Yes, but none of them affects what conservative Christian textual scholars identify as the “cardinal doctrines.” As you know, I’ve dealt with these and many mre, expeically in my book Orthodox Corruptoin of Scripture.
“none of them affects what conservative Christian textual scholars identify as the ‘cardinal doctrines.'”
Is scriptural inerrancy a ‘cardinal doctrine’ amongst conservative scholars?
The longer variant at Matthew 27:49 reads:
“And someone else, taking a spear, pierced his side and there came out water and blood”.
Then Jesus cries out and dies.
Supposing this stood in Matthew’s ‘original text’, then this account must have been in circulation *before* the composition of the Gospel of John.
But at John 19:34 it is stated that Jesus was “already dead”, when;
“Instead, one of the soldiers pierced his side with a spear, and at once there came out blood and water.”
Moreover, at John 19:35 the author appears to be appealing to an eyewitness confirming that piercing with a spear indeed happened after, not before, Jesus death.
Which would be consistent with the author of John’s gospel being familiar with the tradition represented by the longer variant in Matthew; but asserting it to be false.
So, assuming the Matthew variant *is* the original, its omission might well be an ‘orthodox corruption of scripture’.
But nevertheless a tricky problem for a conservative scholar. Do you know of any such who defend this variant?

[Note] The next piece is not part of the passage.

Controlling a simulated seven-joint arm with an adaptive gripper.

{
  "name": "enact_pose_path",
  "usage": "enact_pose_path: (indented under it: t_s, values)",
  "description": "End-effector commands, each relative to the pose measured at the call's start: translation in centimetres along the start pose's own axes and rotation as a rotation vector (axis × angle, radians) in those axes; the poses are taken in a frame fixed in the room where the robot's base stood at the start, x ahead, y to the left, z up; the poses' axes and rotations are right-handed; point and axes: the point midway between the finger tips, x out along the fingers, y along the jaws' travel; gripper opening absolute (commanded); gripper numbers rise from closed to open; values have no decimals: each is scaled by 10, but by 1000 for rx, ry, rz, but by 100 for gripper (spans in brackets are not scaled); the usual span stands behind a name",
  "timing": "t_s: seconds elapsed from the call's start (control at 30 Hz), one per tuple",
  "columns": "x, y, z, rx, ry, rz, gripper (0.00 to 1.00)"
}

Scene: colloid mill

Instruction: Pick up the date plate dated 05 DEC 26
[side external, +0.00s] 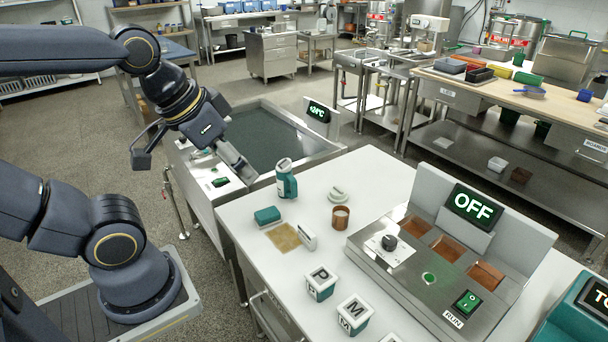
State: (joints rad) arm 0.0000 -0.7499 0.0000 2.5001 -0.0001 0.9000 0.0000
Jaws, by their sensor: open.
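I cannot make out any plate with a readable date of 05 DEC 26. The steel machine (372,262) on the white table shows an OFF display (473,208) and several copper-coloured recesses, one of them a copper recess (446,250); no date text shows in them. My gripper (240,172) hangs above the near corner of the water-filled basin, left of the white table and well apart from the machine. It is open and I see nothing held in it. Its fingers are seen at an angle and the gap between them is hard to make out.
On the white table (245,222) stand a teal bottle (287,184), a teal block (267,215), a tan pad (283,237), a copper cup (340,218), and cubes lettered P (321,283) and M (354,315). The basin (270,135) has a +24°C display.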

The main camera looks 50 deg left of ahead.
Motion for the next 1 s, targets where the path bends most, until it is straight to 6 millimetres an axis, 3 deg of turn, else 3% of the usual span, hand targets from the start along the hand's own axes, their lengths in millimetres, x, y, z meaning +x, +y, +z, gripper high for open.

Yes, I discuss it in Orthodox Corruption. Off hand I don’t remember if anyone defends it as being original to Matthew. I certainly don’t know of any textual experts who do.
Bart,
You are chasing a rainbow when you pretend there could be some “exact words of the New testament” and we don’t have them.) We do know the exact words of whatever version of the NT we happen to be reading are, and we also know what the different words in many sentences of a different version (translation) are.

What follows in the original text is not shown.